>> start

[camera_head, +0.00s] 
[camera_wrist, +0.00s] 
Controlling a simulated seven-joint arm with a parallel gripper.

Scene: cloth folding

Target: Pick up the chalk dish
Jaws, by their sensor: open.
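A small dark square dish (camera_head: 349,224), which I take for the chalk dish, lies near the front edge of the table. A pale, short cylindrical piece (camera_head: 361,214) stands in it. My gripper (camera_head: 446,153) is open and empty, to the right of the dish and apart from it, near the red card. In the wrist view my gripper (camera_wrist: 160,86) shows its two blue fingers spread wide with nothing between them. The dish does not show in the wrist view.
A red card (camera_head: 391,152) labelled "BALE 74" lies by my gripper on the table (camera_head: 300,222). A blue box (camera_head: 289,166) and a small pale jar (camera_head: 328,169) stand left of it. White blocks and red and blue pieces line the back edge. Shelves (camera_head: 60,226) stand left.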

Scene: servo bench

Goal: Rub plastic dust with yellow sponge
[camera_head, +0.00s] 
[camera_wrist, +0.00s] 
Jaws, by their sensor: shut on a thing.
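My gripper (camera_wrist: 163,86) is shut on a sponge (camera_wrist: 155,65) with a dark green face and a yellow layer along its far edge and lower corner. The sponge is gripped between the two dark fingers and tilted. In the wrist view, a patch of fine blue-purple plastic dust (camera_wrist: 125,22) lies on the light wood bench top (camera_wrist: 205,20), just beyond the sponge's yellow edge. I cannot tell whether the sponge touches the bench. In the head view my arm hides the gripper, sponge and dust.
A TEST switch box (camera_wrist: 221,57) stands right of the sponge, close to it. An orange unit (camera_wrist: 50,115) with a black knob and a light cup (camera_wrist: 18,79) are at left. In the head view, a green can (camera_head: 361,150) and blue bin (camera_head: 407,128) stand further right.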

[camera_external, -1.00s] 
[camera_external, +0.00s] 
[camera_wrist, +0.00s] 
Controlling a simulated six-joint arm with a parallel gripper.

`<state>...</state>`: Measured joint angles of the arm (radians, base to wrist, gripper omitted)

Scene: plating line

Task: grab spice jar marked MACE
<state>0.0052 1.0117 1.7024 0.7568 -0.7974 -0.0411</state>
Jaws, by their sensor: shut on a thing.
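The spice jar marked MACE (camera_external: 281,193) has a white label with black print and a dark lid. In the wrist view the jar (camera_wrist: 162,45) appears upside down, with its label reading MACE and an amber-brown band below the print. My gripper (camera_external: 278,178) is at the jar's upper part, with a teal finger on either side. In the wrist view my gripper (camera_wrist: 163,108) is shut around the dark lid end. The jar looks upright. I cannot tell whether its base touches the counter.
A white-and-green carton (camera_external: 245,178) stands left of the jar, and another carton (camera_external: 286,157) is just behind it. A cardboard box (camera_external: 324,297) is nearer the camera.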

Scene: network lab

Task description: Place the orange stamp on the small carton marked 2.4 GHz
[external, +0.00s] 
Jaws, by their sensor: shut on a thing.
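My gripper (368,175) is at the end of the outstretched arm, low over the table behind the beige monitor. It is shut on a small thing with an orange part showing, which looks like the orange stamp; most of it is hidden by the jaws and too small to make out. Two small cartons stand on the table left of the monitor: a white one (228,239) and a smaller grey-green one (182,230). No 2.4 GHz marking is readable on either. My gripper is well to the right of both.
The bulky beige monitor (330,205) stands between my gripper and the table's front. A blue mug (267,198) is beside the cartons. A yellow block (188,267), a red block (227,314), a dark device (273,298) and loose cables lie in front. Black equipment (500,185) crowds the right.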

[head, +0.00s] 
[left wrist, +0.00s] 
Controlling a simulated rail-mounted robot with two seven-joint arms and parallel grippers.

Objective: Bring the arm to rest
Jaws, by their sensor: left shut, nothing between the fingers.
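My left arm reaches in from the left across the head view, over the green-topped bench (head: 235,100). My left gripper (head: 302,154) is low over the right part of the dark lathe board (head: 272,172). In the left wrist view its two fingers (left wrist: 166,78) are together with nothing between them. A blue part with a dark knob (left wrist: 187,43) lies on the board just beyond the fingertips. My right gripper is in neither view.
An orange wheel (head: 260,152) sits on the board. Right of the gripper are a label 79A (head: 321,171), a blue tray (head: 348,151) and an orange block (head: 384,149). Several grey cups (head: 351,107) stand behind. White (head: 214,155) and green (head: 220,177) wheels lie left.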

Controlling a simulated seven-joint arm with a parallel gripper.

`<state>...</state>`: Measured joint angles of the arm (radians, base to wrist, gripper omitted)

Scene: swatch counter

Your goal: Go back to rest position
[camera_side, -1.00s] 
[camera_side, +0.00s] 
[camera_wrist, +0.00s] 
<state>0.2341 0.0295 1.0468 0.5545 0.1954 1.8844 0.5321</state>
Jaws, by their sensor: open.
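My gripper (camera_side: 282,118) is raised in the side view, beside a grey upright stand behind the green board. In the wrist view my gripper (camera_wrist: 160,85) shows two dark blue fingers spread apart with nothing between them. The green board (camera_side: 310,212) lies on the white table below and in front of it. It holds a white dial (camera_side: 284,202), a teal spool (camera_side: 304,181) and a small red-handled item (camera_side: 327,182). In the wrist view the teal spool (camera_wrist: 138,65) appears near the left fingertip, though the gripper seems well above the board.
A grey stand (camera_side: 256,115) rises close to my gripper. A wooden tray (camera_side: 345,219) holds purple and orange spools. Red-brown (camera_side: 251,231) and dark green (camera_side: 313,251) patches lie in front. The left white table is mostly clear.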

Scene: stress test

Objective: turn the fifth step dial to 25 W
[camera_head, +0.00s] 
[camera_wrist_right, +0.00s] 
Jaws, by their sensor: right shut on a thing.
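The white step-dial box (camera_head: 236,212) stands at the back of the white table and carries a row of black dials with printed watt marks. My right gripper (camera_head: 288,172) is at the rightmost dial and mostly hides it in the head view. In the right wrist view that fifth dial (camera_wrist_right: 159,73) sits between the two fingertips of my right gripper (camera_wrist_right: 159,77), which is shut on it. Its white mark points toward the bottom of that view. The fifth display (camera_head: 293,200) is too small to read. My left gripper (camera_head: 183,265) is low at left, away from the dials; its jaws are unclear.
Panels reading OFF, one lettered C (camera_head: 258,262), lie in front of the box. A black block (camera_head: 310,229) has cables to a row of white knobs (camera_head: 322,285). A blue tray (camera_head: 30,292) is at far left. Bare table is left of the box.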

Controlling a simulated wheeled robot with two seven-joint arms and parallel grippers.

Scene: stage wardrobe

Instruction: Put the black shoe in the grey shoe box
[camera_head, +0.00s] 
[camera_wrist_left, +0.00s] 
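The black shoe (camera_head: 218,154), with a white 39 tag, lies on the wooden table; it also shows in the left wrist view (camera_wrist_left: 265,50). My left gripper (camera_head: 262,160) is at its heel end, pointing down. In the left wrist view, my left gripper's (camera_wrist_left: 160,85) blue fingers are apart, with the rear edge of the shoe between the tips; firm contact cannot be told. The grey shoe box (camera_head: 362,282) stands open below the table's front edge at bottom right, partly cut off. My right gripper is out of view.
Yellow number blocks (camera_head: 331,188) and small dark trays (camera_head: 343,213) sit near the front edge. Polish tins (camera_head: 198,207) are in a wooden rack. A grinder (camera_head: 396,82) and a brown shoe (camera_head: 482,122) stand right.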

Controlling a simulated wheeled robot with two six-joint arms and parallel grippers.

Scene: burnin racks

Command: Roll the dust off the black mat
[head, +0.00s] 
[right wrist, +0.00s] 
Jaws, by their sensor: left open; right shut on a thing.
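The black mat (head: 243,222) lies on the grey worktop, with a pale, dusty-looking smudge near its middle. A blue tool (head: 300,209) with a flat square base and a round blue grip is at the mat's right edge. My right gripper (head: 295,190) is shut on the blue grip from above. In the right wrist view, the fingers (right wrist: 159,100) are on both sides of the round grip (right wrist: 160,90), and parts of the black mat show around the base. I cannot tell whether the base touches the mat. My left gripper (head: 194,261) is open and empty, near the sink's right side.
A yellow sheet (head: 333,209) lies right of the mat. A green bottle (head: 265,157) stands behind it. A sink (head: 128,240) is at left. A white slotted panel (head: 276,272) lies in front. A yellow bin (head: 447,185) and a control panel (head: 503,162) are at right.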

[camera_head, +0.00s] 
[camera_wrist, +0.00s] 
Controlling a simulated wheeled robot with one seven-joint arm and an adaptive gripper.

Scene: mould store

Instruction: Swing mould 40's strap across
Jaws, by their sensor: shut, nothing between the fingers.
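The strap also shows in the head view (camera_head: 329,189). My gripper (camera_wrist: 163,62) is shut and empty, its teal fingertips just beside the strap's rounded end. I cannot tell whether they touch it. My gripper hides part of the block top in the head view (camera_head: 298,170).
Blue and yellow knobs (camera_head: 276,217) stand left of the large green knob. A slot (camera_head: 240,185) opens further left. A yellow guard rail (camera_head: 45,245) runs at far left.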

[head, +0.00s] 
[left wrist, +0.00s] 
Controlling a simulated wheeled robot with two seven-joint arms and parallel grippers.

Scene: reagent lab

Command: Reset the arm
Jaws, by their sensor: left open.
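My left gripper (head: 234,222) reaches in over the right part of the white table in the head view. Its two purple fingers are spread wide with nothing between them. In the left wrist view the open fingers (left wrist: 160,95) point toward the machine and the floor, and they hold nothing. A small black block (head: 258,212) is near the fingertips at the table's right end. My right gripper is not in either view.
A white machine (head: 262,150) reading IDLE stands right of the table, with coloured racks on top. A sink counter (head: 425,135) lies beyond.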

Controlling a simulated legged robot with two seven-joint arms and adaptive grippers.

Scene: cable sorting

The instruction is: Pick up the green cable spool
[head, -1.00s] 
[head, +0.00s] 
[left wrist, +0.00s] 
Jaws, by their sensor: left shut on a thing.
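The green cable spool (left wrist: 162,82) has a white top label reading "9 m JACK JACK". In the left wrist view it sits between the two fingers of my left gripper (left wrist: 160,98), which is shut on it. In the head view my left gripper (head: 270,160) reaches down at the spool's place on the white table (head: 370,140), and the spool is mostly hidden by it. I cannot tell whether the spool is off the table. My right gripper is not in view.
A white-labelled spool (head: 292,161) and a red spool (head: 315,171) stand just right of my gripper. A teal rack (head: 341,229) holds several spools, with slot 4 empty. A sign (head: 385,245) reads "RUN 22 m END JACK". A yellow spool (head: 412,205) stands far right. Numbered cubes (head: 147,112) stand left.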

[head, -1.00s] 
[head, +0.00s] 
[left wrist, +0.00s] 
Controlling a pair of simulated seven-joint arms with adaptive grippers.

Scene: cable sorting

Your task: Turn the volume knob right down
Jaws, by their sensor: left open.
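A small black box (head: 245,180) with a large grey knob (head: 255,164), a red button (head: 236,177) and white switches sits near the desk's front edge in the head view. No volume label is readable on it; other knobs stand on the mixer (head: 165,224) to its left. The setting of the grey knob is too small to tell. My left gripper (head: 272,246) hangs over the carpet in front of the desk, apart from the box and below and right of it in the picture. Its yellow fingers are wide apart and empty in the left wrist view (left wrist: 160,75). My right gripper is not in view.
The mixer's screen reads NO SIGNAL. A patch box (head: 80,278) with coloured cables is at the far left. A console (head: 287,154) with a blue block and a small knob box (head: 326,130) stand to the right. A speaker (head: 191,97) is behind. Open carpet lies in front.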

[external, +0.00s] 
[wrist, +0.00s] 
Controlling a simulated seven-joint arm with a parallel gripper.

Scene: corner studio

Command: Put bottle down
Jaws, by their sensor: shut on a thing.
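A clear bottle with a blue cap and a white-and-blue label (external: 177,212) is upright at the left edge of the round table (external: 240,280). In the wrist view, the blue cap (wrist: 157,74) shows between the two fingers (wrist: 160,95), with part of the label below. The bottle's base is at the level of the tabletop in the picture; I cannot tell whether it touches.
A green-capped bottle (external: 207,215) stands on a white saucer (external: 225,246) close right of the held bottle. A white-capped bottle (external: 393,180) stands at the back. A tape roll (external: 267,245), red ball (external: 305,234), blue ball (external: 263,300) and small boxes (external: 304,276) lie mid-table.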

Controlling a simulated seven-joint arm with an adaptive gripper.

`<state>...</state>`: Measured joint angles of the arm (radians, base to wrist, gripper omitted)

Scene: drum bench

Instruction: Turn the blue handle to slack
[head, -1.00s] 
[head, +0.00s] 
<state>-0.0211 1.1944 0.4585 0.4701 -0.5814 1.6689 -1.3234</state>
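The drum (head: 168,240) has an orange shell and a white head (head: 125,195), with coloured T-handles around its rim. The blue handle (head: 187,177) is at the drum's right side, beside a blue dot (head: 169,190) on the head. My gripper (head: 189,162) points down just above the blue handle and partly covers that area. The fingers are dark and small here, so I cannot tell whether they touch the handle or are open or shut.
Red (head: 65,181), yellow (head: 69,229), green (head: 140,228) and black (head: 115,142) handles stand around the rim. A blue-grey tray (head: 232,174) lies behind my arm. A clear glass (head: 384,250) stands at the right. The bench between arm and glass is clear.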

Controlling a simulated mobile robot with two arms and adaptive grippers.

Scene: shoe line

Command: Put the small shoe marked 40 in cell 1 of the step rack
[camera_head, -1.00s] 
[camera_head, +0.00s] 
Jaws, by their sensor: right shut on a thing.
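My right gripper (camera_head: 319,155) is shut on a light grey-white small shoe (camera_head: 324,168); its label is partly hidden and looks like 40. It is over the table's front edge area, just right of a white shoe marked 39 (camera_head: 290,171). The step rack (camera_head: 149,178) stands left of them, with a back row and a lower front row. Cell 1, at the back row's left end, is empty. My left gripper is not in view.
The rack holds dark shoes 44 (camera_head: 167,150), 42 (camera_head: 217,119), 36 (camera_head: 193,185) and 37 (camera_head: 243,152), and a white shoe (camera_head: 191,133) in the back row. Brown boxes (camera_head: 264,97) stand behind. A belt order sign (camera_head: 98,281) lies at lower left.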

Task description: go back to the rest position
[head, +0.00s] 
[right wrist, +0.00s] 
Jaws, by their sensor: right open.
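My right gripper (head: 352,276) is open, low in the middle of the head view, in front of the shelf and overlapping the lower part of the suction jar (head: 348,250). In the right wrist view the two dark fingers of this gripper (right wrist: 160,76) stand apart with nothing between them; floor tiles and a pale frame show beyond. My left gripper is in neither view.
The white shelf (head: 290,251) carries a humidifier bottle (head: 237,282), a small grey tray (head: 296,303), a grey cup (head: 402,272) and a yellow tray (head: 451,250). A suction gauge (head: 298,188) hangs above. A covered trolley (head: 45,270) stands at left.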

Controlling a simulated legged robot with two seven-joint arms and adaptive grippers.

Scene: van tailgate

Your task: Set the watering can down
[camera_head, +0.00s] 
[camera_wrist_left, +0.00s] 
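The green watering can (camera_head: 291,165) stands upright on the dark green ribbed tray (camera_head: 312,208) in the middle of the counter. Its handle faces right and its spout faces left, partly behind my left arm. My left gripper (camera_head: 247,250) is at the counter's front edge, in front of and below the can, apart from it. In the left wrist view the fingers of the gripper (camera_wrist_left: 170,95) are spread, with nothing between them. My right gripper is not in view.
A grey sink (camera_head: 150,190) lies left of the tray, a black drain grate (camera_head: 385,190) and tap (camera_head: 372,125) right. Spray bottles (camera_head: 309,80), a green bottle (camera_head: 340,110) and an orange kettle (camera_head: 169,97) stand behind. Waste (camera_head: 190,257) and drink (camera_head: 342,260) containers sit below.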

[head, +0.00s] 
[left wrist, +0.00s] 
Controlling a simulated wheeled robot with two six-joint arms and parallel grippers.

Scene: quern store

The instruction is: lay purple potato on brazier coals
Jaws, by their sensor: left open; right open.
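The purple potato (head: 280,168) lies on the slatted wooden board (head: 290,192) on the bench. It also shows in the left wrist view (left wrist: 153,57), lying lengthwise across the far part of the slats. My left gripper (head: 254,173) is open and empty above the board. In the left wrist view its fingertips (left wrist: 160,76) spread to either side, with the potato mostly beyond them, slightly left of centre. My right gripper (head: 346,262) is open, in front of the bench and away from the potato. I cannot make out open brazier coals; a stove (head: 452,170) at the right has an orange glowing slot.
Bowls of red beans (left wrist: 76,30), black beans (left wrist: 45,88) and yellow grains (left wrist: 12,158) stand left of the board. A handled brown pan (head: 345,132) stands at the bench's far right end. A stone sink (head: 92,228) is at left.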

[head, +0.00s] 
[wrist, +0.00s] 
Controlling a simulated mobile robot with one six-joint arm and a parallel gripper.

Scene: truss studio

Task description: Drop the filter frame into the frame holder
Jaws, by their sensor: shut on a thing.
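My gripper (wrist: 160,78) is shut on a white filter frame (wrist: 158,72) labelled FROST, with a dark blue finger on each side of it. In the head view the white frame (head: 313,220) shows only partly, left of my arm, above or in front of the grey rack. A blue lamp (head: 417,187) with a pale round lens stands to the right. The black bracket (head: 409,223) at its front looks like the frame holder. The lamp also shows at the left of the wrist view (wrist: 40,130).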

>> end

— Job —
Look through the entries and find each line that has the string "mould". Copy those lines.

— Task solution —
Scene: mould store
Instruction: Swing mould 40's strap across

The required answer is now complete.